The strange and surprising history of Non, Je ne Regrette Rien
If ever a song deserved to be called “iconic” it’s Non, Je ne Regrette Rien, whose composer Charles Dumont has died at the age of 95.
But iconic of what, exactly? A simple answer would be: the singer who made it famous, Édith Piaf. She was herself an icon of that unique, precious, and now long-vanished French form of pop song known as the chanson.
When Dumont and his lyricist Michel Vaucaire visited the famous singer in October 1960 it was their third attempt to persuade her to perform one of their songs. It’s not surprising Piaf had previously ignored the two unknowns. The 45-year-old star was at the top of her game, and was no doubt importuned by innumerable hopeful songwriters.
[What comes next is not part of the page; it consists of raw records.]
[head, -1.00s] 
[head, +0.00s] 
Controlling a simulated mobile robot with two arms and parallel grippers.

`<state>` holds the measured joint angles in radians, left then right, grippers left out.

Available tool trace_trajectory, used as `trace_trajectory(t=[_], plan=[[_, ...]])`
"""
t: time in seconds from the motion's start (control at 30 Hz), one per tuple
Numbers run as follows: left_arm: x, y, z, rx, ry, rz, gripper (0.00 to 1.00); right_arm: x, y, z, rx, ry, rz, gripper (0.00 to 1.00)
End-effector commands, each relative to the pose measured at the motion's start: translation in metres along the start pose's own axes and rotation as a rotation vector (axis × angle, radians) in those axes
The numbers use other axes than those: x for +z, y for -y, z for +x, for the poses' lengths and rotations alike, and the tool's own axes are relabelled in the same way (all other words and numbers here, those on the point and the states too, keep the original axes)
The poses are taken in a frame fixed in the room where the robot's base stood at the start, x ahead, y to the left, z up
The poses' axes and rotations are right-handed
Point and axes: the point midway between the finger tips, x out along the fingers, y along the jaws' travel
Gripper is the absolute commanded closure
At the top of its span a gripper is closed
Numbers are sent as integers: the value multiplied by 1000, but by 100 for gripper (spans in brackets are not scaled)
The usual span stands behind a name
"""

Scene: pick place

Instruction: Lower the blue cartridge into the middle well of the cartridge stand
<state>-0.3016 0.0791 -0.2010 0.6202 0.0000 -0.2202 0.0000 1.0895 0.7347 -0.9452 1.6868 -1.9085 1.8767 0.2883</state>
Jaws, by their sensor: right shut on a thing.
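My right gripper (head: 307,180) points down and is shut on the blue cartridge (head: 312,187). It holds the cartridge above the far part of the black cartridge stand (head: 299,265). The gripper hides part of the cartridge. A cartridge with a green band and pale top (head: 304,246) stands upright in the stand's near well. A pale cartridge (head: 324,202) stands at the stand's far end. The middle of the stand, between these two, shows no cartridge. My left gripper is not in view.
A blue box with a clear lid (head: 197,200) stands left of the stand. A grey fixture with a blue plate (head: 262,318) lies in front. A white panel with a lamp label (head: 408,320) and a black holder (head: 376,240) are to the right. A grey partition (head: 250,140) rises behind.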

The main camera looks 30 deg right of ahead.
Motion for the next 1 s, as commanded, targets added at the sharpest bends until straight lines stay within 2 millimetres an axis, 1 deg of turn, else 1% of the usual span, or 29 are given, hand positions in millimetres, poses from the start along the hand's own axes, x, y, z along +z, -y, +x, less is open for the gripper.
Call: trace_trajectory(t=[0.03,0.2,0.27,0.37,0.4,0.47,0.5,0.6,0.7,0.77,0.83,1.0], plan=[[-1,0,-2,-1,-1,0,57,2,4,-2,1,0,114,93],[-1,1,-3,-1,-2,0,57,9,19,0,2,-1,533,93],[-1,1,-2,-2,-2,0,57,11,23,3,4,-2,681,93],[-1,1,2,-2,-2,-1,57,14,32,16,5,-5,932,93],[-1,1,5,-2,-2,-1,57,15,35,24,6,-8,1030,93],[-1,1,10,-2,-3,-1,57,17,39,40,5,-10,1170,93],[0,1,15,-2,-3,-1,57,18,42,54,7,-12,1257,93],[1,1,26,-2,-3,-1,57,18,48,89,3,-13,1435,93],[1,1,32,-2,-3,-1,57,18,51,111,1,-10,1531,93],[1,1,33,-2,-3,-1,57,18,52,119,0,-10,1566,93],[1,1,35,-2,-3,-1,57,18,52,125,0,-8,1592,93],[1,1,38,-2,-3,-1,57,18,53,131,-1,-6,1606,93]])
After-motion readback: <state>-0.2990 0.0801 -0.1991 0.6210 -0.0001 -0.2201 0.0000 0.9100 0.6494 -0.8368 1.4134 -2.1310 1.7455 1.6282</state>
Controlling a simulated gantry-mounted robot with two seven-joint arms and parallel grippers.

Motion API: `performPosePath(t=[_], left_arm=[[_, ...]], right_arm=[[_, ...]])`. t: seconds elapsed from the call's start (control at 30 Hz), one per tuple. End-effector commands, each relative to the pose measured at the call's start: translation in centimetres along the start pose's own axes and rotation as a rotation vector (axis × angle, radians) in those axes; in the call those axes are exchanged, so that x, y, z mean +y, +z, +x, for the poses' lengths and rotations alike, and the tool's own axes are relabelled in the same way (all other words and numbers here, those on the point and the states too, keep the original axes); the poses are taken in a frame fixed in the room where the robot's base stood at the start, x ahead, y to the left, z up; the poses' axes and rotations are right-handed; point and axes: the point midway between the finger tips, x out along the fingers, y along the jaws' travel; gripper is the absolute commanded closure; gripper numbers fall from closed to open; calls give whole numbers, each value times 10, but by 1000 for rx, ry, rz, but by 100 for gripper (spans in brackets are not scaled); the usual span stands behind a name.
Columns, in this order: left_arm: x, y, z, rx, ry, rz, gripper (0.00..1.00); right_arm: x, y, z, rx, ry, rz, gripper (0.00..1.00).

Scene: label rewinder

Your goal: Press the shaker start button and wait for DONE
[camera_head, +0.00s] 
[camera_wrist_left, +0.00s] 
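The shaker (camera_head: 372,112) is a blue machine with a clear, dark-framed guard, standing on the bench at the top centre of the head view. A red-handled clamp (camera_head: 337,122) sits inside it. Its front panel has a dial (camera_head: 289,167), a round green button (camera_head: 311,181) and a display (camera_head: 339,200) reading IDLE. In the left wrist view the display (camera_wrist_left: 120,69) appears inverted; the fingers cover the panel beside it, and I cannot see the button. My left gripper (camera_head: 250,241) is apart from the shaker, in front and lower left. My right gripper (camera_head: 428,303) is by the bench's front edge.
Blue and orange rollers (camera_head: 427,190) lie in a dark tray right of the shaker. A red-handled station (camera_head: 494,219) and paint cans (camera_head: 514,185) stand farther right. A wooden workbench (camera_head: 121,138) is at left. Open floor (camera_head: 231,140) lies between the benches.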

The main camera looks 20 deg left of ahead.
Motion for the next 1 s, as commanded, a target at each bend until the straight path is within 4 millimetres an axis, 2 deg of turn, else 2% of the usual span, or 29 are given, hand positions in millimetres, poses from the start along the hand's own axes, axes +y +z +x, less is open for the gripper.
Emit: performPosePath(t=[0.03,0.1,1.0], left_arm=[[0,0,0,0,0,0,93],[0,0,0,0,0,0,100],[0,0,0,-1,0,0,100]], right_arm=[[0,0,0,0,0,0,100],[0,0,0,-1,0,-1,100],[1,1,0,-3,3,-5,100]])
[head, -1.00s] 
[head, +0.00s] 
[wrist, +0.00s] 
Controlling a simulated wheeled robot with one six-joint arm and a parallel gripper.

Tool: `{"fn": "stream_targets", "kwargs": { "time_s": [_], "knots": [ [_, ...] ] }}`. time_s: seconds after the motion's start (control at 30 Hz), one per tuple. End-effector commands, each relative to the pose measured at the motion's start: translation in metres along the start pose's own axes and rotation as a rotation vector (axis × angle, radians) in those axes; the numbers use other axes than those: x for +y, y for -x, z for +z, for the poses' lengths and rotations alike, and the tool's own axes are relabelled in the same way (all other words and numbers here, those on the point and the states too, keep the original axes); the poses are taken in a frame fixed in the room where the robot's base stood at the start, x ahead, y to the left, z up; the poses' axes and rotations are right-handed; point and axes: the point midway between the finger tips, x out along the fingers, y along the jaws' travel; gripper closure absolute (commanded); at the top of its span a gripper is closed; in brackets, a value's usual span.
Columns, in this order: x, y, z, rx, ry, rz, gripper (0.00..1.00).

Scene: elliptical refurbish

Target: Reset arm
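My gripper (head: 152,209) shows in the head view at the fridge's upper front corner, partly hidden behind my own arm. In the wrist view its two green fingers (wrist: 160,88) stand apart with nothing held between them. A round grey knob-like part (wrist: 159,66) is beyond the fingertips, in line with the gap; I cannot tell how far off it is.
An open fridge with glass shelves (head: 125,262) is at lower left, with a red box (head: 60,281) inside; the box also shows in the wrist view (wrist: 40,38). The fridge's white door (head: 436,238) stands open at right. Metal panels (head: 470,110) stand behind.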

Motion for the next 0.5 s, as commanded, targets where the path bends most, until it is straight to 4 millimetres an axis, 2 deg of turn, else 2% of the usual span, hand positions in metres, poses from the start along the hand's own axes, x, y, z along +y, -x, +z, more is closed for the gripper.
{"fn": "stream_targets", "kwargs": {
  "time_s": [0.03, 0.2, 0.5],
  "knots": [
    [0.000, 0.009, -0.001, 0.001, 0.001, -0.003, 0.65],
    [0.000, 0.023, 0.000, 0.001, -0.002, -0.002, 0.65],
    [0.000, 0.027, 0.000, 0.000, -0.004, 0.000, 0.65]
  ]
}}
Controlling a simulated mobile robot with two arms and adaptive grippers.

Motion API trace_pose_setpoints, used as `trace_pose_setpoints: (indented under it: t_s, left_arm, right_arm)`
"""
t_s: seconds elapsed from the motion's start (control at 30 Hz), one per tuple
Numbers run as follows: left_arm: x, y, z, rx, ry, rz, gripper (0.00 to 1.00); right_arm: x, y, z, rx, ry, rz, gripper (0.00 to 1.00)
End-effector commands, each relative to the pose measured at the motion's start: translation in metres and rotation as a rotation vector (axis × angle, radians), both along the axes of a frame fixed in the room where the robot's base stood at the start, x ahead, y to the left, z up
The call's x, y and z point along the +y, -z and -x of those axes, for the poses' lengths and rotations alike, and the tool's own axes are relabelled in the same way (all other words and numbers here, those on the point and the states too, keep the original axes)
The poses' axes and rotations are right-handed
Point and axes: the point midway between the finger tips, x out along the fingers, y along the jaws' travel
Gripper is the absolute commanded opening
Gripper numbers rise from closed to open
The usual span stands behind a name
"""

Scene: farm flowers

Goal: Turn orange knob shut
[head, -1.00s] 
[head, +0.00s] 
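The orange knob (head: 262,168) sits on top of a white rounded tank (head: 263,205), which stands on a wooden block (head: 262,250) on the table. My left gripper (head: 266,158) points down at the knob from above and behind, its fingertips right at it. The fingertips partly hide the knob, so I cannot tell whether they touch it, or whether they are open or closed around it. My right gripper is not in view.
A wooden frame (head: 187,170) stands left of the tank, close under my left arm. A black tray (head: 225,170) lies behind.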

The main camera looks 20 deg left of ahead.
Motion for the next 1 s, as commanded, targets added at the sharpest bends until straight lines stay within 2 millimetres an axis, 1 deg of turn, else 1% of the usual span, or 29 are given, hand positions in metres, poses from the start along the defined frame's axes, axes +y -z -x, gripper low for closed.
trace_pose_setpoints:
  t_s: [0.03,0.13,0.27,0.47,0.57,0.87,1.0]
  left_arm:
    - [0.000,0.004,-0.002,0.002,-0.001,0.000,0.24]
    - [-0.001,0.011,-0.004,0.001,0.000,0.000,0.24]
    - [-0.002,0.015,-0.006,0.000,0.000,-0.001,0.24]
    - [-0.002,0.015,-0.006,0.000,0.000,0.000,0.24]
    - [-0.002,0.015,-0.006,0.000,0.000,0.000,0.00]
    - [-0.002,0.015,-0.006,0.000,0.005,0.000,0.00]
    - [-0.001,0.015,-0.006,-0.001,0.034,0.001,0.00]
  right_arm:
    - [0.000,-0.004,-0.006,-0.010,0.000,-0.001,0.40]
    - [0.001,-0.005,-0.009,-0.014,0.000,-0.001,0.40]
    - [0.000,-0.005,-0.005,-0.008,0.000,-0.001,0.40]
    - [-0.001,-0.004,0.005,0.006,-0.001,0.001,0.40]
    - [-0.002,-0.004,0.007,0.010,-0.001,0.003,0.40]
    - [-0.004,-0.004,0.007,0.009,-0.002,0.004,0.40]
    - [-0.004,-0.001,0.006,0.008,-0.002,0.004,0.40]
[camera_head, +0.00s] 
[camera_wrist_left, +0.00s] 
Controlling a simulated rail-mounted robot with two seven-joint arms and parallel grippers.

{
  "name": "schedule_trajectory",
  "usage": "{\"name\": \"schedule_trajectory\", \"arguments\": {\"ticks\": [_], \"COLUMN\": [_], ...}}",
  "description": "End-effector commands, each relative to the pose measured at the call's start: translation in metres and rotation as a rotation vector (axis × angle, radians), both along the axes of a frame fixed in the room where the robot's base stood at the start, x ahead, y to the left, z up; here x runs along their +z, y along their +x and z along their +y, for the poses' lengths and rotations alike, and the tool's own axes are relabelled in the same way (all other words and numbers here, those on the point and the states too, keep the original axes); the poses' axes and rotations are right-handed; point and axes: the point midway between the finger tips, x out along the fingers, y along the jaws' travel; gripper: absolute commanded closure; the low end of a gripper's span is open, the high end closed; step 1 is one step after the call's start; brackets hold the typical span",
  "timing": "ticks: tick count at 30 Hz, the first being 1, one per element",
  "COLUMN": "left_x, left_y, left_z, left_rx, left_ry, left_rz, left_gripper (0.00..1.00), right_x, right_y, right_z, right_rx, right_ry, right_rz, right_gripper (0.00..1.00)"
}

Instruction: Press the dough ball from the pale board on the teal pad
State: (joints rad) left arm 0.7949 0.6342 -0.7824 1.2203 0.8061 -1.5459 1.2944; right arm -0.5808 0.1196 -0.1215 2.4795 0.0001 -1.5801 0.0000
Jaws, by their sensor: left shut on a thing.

She’d recently sold out Carnegie Hall twice, and had just completed a triumphal international tour. But her health was failing, and she’d collapsed twice on stage from pancreatitis and jaundice. The media, gloomy about her chances of survival, had dubbed it “the suicide tour”.
On that day in 1960, Piaf was feeling grumpy and almost turned Dumont and Vaucaire away. But she relented, and after listening to the song five or six times was in ecstasies. “She said that it was magnificent, wonderful. That it was made for her. That it was her. That it would be her resurrection,” Dumont recalled.
Piaf certainly had much to regret – or not regret. She ricocheted recklessly from one lover to the next, was addicted to alcohol and morphine, and suffered five car crashes in her life, which is an apt symbol of how she lived.
But she was revered because of her very particular French quality of marrying high and low art. The surrealists admired her, and littérateurs with a taste for popular art adored her. The greatest of them, Jean Cocteau, actually died the day after Piaf in October 1963, some say of a broken heart. Piaf herself disclaimed any special depth. “I am a simple person who likes flowers and love affairs,” she once declared, but the depth of her songs suggests this is faux-naiveté more than real innocence.
It’s true that, on the page, this song is simplicity itself. The harmonies wouldn’t be out of place in a Rossini opera aria, until the final cadence when, just for a moment, a Broadway glamour comes over the music, complete with soaring strings. The simplicity of the music throws all the spotlight on Piaf – which is where it should be.
The timing of the song, arriving at a moment of huge upheaval in French politics and society, surely lent it an extra frisson. France’s politics were bitterly polarised between left and right, and the country was mired in a bloody war with its colony Algeria. In October 1961 there was actually a massacre of up to 300 Algerian protesters by the Parisian police. Three years previously, General de Gaulle had had to come out of retirement in 1958 to “save the country”. He too might have declared, looking back on a lifetime dedicated to preserving France’s glory, that he regretted nothing.
The song was an instant hit, and launched the career of Dumont, who went on to write 30 songs for Piaf and numerous other stars of the French chanson including Charles Aznavour. Three years later Piaf died of her numerous illnesses, which gave the song a new poignancy – and not just for the French, who found it hard to believe that she had died (“she hasn’t died, she’s just gone” wrote one grief-stricken journalist). Unlike her earlier songs, which are rooted in gritty French realism, this one, along with a handful of others like La Vie en Rose, quickly acquired a global reach.
Since Piaf’s death, the song has been covered numerous times, in numerous languages, by Shirley Bassey, Elaine Paige, the Italian singer Dalida and others. It had the dubious honour of being quoted by Norman Lamont in 1992 when he took Britain out of the European Exchange Rate Mechanism and has been woven into the scores of many films including the Coen Brothers’ Intolerable Cruelty and Christopher Nolan’s Inception, where it played a key role. It acts as a “kick” that knocks characters out of their dream states, and the film’s composer, Hans Zimmer, wove in numerous references to the song into his score.
It’s a fair bet that many if not most of the song’s fans won’t actually understand the words – but they’ll understand the song’s message nevertheless. Piaf’s ecstatic and despairing recording speaks to anyone who has ever thrown caution to the winds – or would like to.